STUDIES IN CHRISTIAN ETHICS

Editor’s Report for the

Society for the Study of Christian Ethics

Annual General Meeting

September 2017

It is a pleasure to report on a successful year for Studies in Christian Ethics. Papers from the 2016 SSCE annual conference furnished material for the first issue of Volume 30, entitled Christians and Other Animals, followed by a special issue on the work of Gilbert Meilaender, one of our Consultant Editors. The third issue just published, includes papers from a Templeton Foundation Project on New Developments in the Theology of Character, and the fourth issue will conclude the year with papers on various and wide-ranging subjects, as well as an obituary for Duncan Forrester, one of the founders of the journal. Many thanks to the Guest Editors – Matthew Rose, Angela McKay Knobel and Christian Miller, for their generous work on the special issues.

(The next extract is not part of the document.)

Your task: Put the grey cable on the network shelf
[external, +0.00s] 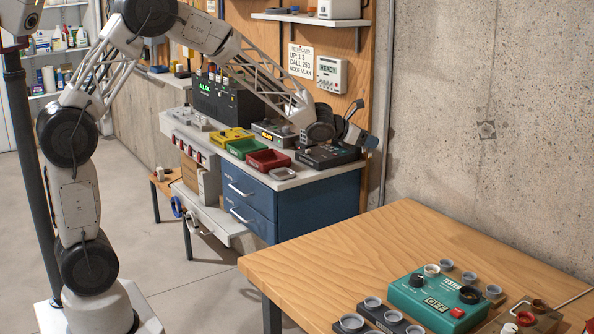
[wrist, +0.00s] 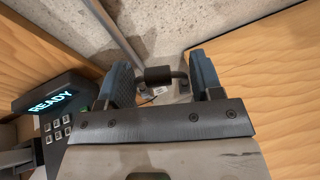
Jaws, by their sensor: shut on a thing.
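My gripper (external: 352,122) is over the far right end of the workbench, close to the wall. In the wrist view my gripper (wrist: 163,82) has its two blue-grey fingers well apart. A dark cylindrical sleeve with bent grey ends, apparently the grey cable (wrist: 158,74), spans between them and is held. Its full shape is hidden by the gripper, and I cannot make it out in the external view. A wall shelf (external: 310,19) with a white box on it is above the bench; I cannot tell whether it is the network shelf.
A dark keypad device (external: 328,155) stands below my gripper; its READY display (wrist: 52,102) shows in the wrist view. Yellow, green and red trays (external: 268,160) line the bench. A wooden table (external: 400,235) with a teal tester (external: 437,300) is in front. The concrete wall is close behind.

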This year may hold the record for the most unsolicited papers received– 35 in total, 12 already published or accepted for publication, 8 still under consideration, and 15 judged unsuitable. This has required a considerable expansion of our usual circle of reviewers, all of whom have given some outstanding advice to the authors. We owe them a debt of gratitude for their generous support of this scholarly undertaking. Certainly the issues for Volume 31 (2018) are already looking very healthy.

Once again, my particular thanks to the panel of Consultant Editors who give such helpful encouragement to the journal. Four of them come to the end of their second term on the panel, and so we may now release Linda Hogan, Gil Meilaender, Robert Song and Bernd Wannenwetsch from this responsibility. I am most grateful to each of them in different ways for their advice and counsel over the years, and will write to express the Society’s appreciation of their collaboration in this work.

In their place, I am very pleased to say that Luke Bretherton (Duke), Angela McKay Knobel (CUA), David Jones (St Mary’s Twickenham) and Gerald McKenny (Notre Dame) have very kindly accepted the invitation to serve. I very much look forward to working with them.

Nick Townsend continues to come up with absorbing, crisp, engaging and critical book reviews. So I know all of you will eagerly await the special issue to be dedicated solely to book reviews and review articles to be published next year, Vol. 30.3. Many thanks to Nick for his fine work.

Thank you also to the membership of SSCE and to our wider circle of readers for their continuing interest in and support of the journal.